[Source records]
+===+

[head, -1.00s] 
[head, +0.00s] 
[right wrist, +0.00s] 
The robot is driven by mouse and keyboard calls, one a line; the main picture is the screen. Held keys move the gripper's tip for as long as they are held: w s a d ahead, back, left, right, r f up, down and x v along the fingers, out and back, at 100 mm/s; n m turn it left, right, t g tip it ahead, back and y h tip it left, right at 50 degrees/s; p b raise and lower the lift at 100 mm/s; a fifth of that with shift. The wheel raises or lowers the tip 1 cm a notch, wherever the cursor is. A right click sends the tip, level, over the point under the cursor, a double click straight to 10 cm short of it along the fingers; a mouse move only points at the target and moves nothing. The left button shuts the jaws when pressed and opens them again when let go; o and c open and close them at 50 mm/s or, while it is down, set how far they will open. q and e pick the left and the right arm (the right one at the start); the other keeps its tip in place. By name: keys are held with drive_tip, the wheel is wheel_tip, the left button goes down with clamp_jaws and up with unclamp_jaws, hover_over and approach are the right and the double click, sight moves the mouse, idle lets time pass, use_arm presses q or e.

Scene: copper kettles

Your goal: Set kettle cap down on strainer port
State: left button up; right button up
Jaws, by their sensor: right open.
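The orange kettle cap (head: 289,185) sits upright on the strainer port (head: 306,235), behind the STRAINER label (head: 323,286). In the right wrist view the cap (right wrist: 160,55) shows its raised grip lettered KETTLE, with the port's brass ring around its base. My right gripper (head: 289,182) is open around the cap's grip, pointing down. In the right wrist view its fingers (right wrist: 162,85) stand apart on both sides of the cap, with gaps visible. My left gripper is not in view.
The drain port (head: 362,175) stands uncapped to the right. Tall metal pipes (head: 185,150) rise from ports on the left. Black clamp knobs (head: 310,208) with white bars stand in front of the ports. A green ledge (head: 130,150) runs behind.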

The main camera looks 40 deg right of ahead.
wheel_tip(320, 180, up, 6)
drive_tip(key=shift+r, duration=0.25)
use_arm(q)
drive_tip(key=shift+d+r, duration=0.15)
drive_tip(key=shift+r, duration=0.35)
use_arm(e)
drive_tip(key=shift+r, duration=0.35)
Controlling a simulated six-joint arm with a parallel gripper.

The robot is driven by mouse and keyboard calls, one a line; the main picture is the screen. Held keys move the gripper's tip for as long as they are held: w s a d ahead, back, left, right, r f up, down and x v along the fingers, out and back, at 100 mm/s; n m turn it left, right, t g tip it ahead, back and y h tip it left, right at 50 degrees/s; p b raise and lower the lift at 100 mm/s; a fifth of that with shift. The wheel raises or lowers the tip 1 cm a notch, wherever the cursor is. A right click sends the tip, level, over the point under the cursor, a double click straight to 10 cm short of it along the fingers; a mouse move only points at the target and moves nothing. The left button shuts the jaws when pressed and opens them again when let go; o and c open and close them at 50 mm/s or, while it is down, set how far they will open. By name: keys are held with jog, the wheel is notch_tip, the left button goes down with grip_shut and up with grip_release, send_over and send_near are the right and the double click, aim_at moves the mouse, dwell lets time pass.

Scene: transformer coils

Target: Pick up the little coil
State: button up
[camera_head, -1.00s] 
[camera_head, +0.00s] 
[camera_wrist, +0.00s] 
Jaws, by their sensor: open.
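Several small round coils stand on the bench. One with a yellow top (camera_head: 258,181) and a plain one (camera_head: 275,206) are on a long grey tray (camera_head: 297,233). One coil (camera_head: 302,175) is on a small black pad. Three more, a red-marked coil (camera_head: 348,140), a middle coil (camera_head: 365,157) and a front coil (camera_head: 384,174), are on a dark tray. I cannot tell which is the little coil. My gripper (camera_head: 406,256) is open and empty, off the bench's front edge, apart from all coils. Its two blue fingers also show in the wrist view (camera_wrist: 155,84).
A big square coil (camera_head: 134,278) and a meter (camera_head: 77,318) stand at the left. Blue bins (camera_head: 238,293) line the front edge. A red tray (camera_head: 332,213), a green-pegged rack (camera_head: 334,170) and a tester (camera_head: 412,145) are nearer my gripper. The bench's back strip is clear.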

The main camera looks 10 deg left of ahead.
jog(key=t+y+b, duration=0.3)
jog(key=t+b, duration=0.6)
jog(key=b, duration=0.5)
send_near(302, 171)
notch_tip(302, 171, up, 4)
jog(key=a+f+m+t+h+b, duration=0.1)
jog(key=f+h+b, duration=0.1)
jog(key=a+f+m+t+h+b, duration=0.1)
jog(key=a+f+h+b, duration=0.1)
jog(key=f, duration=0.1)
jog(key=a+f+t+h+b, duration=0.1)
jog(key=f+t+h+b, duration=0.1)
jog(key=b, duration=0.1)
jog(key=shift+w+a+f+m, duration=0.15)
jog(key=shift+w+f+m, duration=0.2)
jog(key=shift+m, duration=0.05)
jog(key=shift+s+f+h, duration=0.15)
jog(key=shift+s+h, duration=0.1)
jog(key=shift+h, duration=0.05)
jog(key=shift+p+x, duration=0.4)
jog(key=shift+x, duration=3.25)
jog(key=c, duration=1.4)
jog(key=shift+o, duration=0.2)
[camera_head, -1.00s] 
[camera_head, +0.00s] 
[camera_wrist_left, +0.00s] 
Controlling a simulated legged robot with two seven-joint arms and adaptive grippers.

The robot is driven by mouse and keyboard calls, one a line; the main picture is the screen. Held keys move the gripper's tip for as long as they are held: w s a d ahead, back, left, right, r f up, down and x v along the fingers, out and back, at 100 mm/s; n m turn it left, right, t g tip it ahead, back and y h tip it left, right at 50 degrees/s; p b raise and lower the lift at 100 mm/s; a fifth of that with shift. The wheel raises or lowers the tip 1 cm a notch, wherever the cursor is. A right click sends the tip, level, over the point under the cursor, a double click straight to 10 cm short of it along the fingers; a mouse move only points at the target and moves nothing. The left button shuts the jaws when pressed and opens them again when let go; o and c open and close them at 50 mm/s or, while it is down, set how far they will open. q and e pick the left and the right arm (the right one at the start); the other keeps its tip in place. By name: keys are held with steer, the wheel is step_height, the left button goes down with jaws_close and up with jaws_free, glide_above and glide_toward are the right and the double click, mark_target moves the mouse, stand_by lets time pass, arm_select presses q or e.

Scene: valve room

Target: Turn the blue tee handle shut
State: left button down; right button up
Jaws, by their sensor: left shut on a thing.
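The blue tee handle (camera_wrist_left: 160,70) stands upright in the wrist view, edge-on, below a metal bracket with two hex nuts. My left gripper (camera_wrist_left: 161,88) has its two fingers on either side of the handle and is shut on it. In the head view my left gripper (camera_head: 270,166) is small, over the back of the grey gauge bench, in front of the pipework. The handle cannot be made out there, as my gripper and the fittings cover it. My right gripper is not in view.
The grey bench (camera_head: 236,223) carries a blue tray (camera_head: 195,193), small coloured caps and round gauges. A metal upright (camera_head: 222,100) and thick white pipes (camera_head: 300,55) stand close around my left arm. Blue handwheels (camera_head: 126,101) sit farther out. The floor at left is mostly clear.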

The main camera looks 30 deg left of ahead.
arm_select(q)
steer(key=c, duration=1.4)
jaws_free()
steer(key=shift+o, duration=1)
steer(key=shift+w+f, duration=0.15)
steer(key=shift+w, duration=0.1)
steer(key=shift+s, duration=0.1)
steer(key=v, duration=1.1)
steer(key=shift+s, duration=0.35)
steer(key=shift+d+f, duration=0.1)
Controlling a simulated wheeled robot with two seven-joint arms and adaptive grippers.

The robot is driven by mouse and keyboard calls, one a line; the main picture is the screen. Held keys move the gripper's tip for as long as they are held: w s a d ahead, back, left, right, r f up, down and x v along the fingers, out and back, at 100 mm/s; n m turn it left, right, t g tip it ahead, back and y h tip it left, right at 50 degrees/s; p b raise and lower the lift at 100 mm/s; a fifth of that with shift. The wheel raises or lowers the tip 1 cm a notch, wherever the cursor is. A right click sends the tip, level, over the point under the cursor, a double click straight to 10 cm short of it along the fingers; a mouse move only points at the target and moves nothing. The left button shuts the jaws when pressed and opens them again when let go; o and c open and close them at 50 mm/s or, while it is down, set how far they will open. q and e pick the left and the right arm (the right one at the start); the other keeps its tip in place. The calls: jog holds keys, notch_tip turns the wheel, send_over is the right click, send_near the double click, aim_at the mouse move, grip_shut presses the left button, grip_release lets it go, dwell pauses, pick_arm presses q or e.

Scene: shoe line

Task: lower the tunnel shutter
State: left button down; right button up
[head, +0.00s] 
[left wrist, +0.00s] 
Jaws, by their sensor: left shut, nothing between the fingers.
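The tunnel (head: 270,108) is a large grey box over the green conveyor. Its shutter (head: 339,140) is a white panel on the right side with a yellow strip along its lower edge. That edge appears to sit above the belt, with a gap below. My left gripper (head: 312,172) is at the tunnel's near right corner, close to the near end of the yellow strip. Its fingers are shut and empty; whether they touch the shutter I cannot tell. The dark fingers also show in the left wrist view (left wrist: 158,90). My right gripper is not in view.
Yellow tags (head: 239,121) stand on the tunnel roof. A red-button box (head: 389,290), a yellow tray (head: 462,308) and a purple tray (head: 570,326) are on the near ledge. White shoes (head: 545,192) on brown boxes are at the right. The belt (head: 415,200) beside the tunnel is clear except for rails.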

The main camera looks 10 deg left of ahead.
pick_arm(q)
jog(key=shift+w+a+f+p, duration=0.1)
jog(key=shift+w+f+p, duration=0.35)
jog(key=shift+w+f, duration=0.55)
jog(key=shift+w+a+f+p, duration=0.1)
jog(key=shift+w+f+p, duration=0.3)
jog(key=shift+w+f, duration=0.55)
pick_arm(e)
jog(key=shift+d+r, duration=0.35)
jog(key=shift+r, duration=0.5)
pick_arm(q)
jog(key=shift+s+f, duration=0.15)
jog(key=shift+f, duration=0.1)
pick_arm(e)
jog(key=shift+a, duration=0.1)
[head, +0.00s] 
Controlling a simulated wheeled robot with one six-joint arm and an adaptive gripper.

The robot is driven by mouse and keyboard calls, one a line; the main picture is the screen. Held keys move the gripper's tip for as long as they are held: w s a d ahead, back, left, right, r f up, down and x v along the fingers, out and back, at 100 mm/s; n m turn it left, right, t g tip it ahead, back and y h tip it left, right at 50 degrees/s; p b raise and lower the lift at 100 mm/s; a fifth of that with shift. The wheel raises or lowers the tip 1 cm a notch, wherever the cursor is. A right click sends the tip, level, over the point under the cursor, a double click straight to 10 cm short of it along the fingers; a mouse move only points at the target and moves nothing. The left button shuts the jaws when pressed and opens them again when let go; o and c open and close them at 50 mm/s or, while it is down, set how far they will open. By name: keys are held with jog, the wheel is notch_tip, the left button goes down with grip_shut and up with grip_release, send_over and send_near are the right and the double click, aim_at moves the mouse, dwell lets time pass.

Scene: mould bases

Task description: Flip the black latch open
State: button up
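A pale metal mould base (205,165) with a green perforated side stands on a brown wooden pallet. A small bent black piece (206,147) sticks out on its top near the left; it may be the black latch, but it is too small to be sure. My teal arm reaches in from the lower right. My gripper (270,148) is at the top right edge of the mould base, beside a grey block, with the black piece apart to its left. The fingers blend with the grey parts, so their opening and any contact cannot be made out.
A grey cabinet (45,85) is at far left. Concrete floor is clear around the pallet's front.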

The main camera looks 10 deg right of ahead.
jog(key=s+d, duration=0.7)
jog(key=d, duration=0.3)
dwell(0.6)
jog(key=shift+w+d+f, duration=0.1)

+===+

Search the lines for "joint". Copy each line that has it.

THE OUTPUT:
Controlling a simulated six-joint arm with a parallel gripper.
Controlling a simulated legged robot with two seven-joint arms and adaptive grippers.
Controlling a simulated wheeled robot with two seven-joint arms and adaptive grippers.
Controlling a simulated wheeled robot with one six-joint arm and an adaptive gripper.

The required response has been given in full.